如此同时,轮值主席制确保了每个国家(至少定期地)对北极理事会投入大量资金,并增进了对论坛及其内部工作的了解。 2013年在特罗姆瑟(Tromsø)设立常设秘书处,通过提供北极理事会文件的中央存放处,加强与内部和外部利益相关者的沟通,确保一致的会议组织以及提供跨主席的机构记忆,消除了轮换主席制中最棘手的问题。罢免,缩短或延长主席一职可能会带来许多新挑战。
角色定义
北极理事会在改善其形式(组织结构)和职能方面,可以做的最重要的事情就是密切关注其实际作用。首先,哪些地区需要北极采取政策行动?目前,北极理事会及其工作组是北极共同政策问题的有效多产聚集者。但是要继续改善,它要问另一个问题:有哪些政策问题只能由北极理事会解决?例如跨境海洋和环境问题,这些问题太大,无法在全国范围内解决,而又因地区而异,无法在全球范围内解决;又例如提倡紧迫的问题,协调活动,同步立法,共享数据或制定协议等,北极理事会就能扮演重要的角色。减少碳排放,候鸟保护,区域搜寻和拯救合作和北极观测网络就是一些实在例子。
这自然引出相对问题:有什么议题更应让其他人解决?例如,北极理事会是解决地区心理健康问题的最佳场所吗?还是最好在地方和次区域一级完成?假设北极理事会能够解决减缓气候变化问题是否现实?还是将重点放在地方,国家和全球层面上是更现实的缓解方法?
此外,坊间有很多人还以为北极理事会是北极事务的高级政府间论坛,但实际上,还有许多专门致力于解决与地区相关的问题的组织:北极海岸警卫队论坛,北极经济理事会,联合国大陆架界限委员会,和国际海事组织,仅举几例。
在某些高度值得关注的问题上牵涉北极理事会,的确可以引起国际关注,例如教育,卫生或互联网连接等问题。该论坛具有议程制定权,可以通过优先考虑北极国家和观察员政府内部的问题,来动员资源和采取行动。永久参与者的参与亦为其带来了更大的信誉和社会许可。但是,为了避免将稀疏资源分散,它应该考虑让其他更有能力的组织解决某些问题。
北极理事会:2019年及以后的发展
基于对北极理事会优势和劣势的评估,我们提出了以下建议,以改善北极理事会在进行战略规划过程中的形式和功能:
- 在主题重点,与SAO的关系,资金安排,政策相关性和期望几方面评估及改善工作组的结构。

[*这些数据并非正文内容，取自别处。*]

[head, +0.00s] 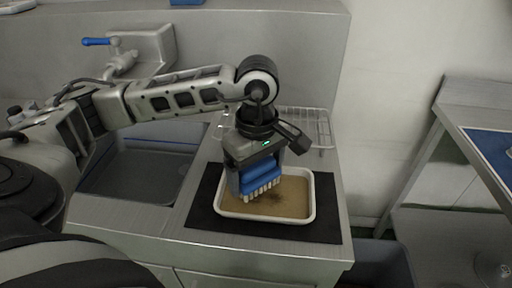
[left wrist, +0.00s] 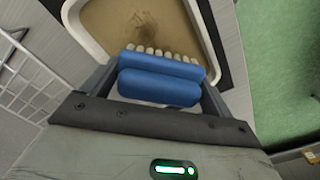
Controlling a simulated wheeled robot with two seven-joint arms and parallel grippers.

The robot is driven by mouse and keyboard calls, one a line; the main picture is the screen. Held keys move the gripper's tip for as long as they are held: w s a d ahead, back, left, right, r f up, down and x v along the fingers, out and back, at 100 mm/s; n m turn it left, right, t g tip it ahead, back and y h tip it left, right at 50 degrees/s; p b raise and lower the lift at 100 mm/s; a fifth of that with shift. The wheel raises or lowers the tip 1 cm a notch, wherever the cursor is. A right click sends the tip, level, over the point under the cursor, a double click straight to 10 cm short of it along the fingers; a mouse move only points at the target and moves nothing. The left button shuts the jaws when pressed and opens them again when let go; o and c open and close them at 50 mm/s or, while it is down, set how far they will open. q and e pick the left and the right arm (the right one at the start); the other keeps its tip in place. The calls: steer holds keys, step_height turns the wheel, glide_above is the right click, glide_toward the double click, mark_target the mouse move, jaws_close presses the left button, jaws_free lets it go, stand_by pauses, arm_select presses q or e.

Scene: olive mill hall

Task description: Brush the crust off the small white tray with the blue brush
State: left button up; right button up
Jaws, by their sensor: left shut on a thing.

- 确保北极理事会工作组或其他机制备有适当的能力和资源,以应对缓解气候变化的关键挑战。
- 在能力问题上,通过更稳定的核心资金和大量项目基金来增强重要活动的及时性,可持续性和有效性。现有的项目支持工具是一种注重绩效的筹资工具,侧重于防止污染,减少和消除污染,可能是这种基金的起源,并不是目前的理想模式。
- 将北极理事会的角色集中限制在它能解决的问题之上,并根据需要将工作和资源分配给更合适的机构(例如,渔业和航运业)。
- 鼓励各国支持参与相关工作组项目,更正式地与地方政府合作。
- 扩展Amarok跟踪工具,以更全面地评估跟踪北极理事会项目的成果, 避免将报告本身作为项目结果。
- 在某些问题上,如卫生,本地能源基础设施,互联网连接,经济发展,寒冷气候技术以及适应未来气候和全球能源适应等可持续发展的相关问题上,担任知识转移角色,而不是政策制定角色。
- 继续保持良好的国际关系,并在北极理事会外划分全球地缘政治问题。
北极理事会是全球治理的典范。它包容原住民观点,以证据支持决策制定,是区域和平与稳定的拥护者。但是,过去二十二年来,它的需求和要求发生了变化,北极理事会本身也已经明智地确定,现在是重新评估其形式以反映其期望职能的时候。
本文作者是UArctic地缘政治与安全专题网络的成员。